What's the usecase for the /dev
nodes in chroot?
chroot-like modes, such as bubblewrap, where ${CHROOT} = True
, cannot use mknod
.
This came up after the bootstrap completed. I tried to mount a usb stick to the completed bootstrap to move some files onto the system. I was unable to so because there were no dev nodes to mount to. I didn’t have any issues with mknod.
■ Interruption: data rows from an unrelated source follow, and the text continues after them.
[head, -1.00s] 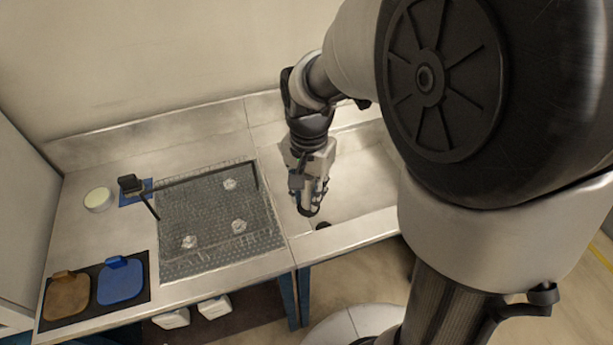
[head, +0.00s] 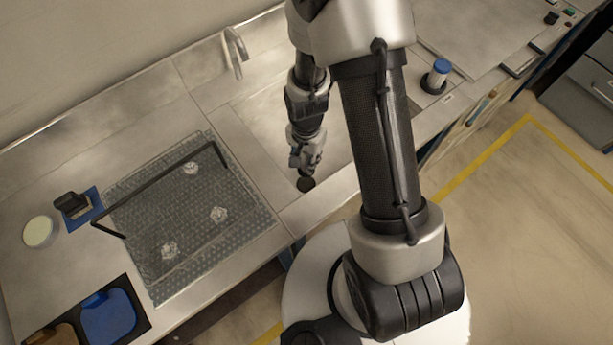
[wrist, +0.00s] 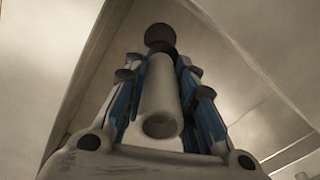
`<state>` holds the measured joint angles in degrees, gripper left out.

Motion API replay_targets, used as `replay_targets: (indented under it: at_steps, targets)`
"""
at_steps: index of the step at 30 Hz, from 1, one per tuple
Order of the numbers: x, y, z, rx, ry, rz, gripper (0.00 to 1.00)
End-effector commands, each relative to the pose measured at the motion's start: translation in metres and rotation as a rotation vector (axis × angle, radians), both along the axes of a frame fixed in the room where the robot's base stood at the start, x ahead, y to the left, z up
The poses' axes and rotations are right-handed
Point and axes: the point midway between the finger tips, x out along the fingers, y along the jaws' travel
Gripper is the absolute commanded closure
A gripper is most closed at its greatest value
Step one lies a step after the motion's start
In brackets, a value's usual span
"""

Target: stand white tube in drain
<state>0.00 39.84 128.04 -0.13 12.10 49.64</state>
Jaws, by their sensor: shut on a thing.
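The white tube (wrist: 158,92) is between my gripper's fingers (wrist: 163,85) in the wrist view, its open round end facing the camera. My gripper is shut on it and also shows in the head view (head: 304,168), over the near part of the sink. The drain (head: 305,184) is a dark round spot just beyond the fingertips in the head view. It also shows in the wrist view (wrist: 160,33), past the far end of the tube. The tube is hidden in the head view. I cannot tell whether it touches the drain.
The sink basin (head: 262,112) has a faucet (head: 235,52) at its back. To the left lie a bubbled mat (head: 150,215) with several clear pieces and a black bar frame.

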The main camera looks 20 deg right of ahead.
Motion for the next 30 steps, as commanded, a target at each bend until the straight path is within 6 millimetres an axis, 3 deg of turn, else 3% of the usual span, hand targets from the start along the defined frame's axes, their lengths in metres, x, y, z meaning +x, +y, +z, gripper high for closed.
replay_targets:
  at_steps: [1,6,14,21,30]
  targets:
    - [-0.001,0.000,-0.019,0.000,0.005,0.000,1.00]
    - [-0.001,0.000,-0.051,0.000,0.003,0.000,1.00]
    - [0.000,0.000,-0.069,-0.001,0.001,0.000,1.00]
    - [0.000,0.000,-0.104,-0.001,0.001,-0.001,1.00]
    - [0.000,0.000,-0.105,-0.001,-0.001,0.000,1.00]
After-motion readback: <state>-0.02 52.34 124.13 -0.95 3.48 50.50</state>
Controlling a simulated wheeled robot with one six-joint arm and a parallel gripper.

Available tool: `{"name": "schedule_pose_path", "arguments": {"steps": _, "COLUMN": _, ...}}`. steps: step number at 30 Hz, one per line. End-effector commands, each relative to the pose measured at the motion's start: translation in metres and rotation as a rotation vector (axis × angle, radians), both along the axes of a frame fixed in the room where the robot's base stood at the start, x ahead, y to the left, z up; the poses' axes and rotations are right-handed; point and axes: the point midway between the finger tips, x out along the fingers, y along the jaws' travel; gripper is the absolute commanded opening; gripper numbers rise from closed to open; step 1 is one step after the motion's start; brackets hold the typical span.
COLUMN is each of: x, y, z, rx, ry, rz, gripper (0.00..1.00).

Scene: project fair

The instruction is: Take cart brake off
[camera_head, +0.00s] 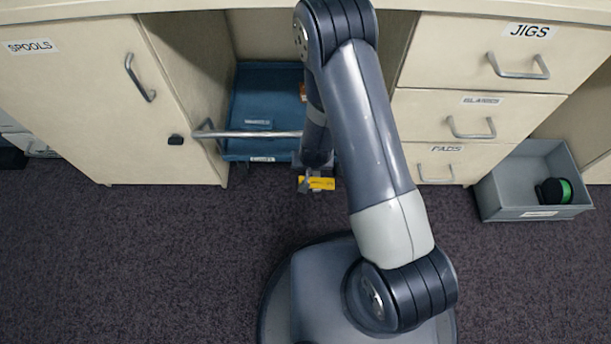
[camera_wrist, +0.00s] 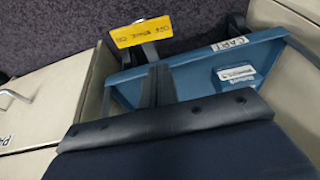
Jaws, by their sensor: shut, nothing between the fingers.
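The blue cart (camera_head: 262,100) stands in the bay under the counter, and my arm hides its right part. It also shows in the wrist view (camera_wrist: 200,75), with a CART label on its edge. The yellow brake tag (camera_head: 320,184) is at the cart's front, low down; in the wrist view the tag (camera_wrist: 140,32) sits by a grey lever (camera_wrist: 152,52), and its small lettering is hard to read. My gripper (camera_wrist: 158,70) is shut and empty, its fingertips just short of the lever. I cannot tell whether they touch it.
The cart's metal handle bar (camera_head: 250,134) crosses in front of the bay. The SPOOLS cabinet (camera_head: 75,100) is left, the JIGS, GLASSES and PADS drawers (camera_head: 480,110) right. A grey bin (camera_head: 505,195) holding a black-green spool (camera_head: 553,191) stands at right. The carpet (camera_head: 150,260) in front is clear.

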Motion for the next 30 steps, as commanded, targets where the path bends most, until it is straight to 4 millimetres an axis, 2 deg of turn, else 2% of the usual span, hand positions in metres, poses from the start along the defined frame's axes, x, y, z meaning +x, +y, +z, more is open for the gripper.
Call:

It worked just fine in a chroot and I was able to mount the usb stick after making the required changes.
In general, I don't think we want to have device nodes created in the chroot - rather, /dev
should be mounted into the chroot if someone wanted to have a full set of device nodes in the chroot. (Even in the QEMU/bare metal bootstrap, we use devtmpfs in the final system). @Googulator @stikonas thoughts on this?
Side note:
mknod
does work fine in a chroot, as you said. However, we have multiple chroot-like ways of running the bootstrap, eg --chroot
and --bwrap
. All of those set ${CHROOT} = True
. With --bwrap
, mknod cannot be used. See your CI run on your PR as an example, https://github.com/fosslinux/live-bootstrap/actions/runs/8310544927/job/22743172074?pr=450.
I would lean towards manually creating device nodes after bootstrap. I've done this recently too on a UEFI only system (without kernel bootstrap as this is not supported yet) and for various reasons I had to set CHROOT = True
in this mode (mainly to turn off non-working kernel bootstrap). If I remember correctly, after bootstrap I manually created device nodes.
Also as you say bwrap
mode does not even support mknod
and bwrap
is preferred mode for testing on existing Linux as it is rootless.
Based on the consensus I will close this issue and take care of it in an “after” script
I was testing a chroot build when I noticed that the majority of the /dev nodes were missing. I realized that the host’s nodes aren’t passed through and the bootstrap deliberately doesn’t add them during the bootstrap. I made a quick patch that ungates adding the remaining /dev nodes that I can add as a PR if you want. The question is if this is the correct approach? The other alternative is to mount the host OS’s /dev nodes during a chroot. What’s the team’s thoughts on the best way to go?